Not quite as sharp as when they shot a finals-record 75.8 percent in the first half Tuesday night, the Spurs were still plenty good enough to open another huge lead by halftime, and they withstood every attempt Miami made to make a run.
"We were expecting a reaction from them but we were ready for it, so we just did the same thing," Spurs forward Boris Diaw said.
The Spurs knew their defense had to be better, realizing their once-in-a-lifetime, 19-for-21 start in Tuesday’s 111-92 Game 3 victory covered the fact that they allowed Miami to make more than 50 percent in the game.
They held Miami to 35 percent in the first half.
"They played great and I can honestly say I don’t think any of us were expecting this type of performance," Heat coach Erik Spoelstra said.
San Antonio blew the game open late in the second quarter with seven straight points, capped by Leonard’s soaring follow dunk that made it 55-33.
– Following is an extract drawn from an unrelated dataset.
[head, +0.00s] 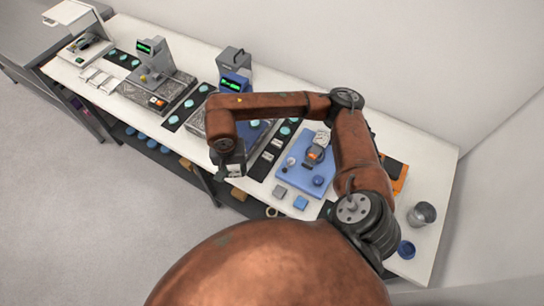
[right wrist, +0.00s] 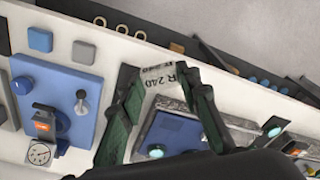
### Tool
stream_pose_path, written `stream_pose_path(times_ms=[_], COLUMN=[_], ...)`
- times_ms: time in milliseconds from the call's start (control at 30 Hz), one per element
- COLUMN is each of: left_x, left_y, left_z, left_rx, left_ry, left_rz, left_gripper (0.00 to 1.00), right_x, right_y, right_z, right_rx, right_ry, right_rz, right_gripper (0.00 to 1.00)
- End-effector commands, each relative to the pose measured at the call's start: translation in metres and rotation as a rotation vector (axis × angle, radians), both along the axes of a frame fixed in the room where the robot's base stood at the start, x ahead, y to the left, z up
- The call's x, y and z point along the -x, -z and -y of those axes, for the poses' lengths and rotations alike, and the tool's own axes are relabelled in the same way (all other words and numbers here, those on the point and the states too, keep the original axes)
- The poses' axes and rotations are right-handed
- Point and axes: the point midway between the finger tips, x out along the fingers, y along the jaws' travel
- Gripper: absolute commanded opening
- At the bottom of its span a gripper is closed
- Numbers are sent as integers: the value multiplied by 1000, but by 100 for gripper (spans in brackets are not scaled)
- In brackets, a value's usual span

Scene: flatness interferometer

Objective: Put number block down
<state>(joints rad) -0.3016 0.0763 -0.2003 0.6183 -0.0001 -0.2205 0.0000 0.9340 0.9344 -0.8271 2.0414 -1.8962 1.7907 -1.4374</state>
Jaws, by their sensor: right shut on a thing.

James, who battled cramps in Game 1, left the court and briefly returned to the locker room midway through the first quarter Thursday. But he had 10 quick points in the third quarter to bring Miami within 13, but San Antonio pushed it to 81-57 after three and never looked back.
Notes: Under Popovich, the Spurs have won 15 of the 18 best-of-seven series in which they led 2-1. … The Heat hadn’t lost back-to-back games in the playoffs since dropping three straight against the Boston Celtics in the 2012 Eastern Conference finals.